In deze zaak, die zich afspeelt in het erfrecht, zijn [eiser 1] en [eiser 2], de kinderen van de overledene [erflater], in conflict met [gedaagde], de mantelzorger van [erflater]. De overledene is op [overlijdensdatum] 2021 overleden en had in zijn testament bepaald dat zijn deel van een perceel in Suriname aan [gedaagde] werd gelegateerd. [eiser 1] en [eiser 2] zijn het niet eens met dit legaat en stellen dat [gedaagde] geen voordeel mag genieten uit het testament omdat zij als mantelzorger heeft gezorgd voor [erflater] tijdens zijn ziekte. Ze beroepen zich op artikel 4:59 van het Burgerlijk Wetboek, dat bepaalt dat mantelzorgers geen voordeel kunnen halen uit een testament dat na de zorgrelatie is opgesteld.
De rechtbank heeft op 13 augustus 2025 geoordeeld dat [eiser 1] en [eiser 2] onvoldoende bewijs hebben geleverd dat [gedaagde] beroepsmatige zorg heeft verleend aan [erflater] in de zin van de wet. De rechtbank oordeelt dat het legaat aan [gedaagde] in stand blijft, maar dat de legitieme portie van de kinderen voorrang heeft. Dit betekent dat [eiser 1] en [eiser 2] recht hebben op een deel van de opbrengst van de verkoop van het perceelaandeel, dat moet worden betaald uit het legaat van [gedaagde]. De rechtbank heeft de vordering van [gedaagde] afgewezen, omdat zij geen belang heeft bij de levering van het perceelaandeel, maar aanspraak maakt op de verkoopopbrengst.
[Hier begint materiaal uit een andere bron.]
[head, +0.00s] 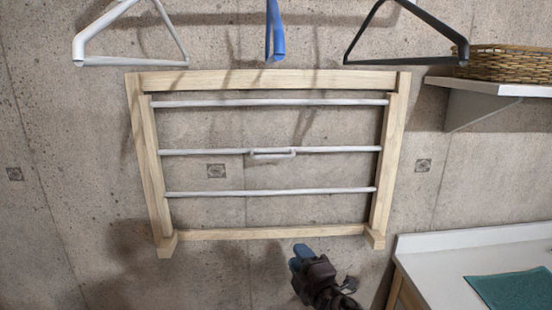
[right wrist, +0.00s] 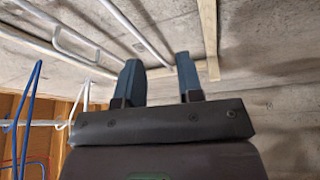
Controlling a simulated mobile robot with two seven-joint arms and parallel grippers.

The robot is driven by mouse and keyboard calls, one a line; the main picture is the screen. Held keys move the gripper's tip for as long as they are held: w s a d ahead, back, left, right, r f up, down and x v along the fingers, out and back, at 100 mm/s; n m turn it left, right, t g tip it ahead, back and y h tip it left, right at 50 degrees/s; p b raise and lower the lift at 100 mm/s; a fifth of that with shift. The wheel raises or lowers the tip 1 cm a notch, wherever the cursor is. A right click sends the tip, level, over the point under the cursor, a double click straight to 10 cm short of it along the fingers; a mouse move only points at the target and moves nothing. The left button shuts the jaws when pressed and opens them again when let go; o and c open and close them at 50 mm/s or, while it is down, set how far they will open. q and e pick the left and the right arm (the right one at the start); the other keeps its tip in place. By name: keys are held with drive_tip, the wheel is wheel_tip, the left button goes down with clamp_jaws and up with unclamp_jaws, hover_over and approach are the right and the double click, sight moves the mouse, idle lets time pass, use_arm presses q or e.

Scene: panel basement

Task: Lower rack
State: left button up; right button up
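The rack is a pale wooden frame (head: 148,150) on the concrete wall, with several white rods across it. It lies close against the wall. A small white handle (head: 272,155) hangs at the middle rod; it also shows at the upper left of the right wrist view (right wrist: 75,48). My right gripper (head: 299,256) is below the frame's bottom rail (head: 265,233), apart from the handle. In the right wrist view its two blue fingers (right wrist: 160,82) stand apart with nothing between them. My left gripper is not in view.
White (head: 135,32), blue (head: 275,35) and black (head: 408,30) hangers hang above the frame. A wicker basket (head: 505,62) sits on a white shelf (head: 490,88) at the right. A white counter (head: 430,262) with a teal cloth (head: 512,288) stands lower right. The wall at lower left is clear.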

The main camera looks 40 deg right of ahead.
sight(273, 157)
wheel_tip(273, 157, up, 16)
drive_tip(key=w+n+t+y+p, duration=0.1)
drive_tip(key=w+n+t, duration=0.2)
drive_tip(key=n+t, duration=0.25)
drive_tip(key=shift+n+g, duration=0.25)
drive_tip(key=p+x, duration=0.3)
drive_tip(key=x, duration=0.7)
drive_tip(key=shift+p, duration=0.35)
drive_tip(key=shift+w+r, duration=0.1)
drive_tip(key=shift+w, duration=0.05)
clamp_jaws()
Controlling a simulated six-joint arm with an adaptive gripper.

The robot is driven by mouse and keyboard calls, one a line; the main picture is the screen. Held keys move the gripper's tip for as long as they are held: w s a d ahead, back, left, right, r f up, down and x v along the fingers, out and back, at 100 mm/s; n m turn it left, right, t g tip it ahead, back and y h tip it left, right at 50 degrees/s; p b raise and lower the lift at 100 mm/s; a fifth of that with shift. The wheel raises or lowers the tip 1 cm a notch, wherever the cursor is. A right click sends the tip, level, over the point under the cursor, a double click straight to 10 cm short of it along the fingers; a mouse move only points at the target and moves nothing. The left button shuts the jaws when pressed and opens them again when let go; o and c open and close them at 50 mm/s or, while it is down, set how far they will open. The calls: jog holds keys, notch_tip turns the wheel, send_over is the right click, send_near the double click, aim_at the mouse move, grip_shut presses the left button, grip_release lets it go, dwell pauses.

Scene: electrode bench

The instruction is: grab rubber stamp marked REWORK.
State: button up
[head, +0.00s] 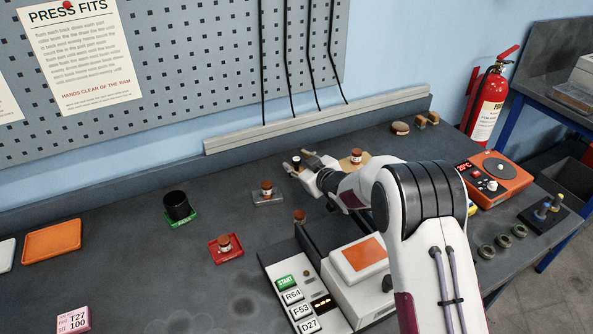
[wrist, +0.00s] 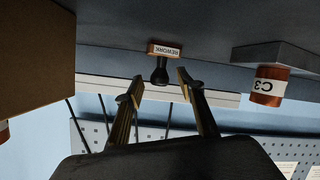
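The rubber stamp marked REWORK (wrist: 164,49) shows in the wrist view, with a wooden base, a white label and a black handle. The wrist view is upside down. My gripper (wrist: 161,82) is open, with one finger on each side of the stamp's handle. I see gaps between the handle and both fingers; whether the handle is fully between the tips in depth I cannot tell. In the head view my gripper (head: 297,160) is at the back of the bench, and a small dark shape between its fingers looks like the stamp handle.
A brown jar marked C3 (wrist: 267,88) stands on a grey block (wrist: 285,55) to one side. A tan block (wrist: 35,60) is close on the other side. A red tray (head: 216,258), a green tray (head: 182,223) and a machine (head: 345,290) stand nearer.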

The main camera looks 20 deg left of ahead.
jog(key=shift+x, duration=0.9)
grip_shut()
De rechtbank heeft de proceskosten aan [gedaagde] opgelegd, omdat zij in het ongelijk is gesteld. De uitspraak benadrukt de bescherming van erfgenamen tegen mogelijke invloed van zorgverleners in een afhankelijke relatie, maar ook de noodzaak voor voldoende bewijs om een legaat te kunnen vernietigen op basis van deze wetgeving.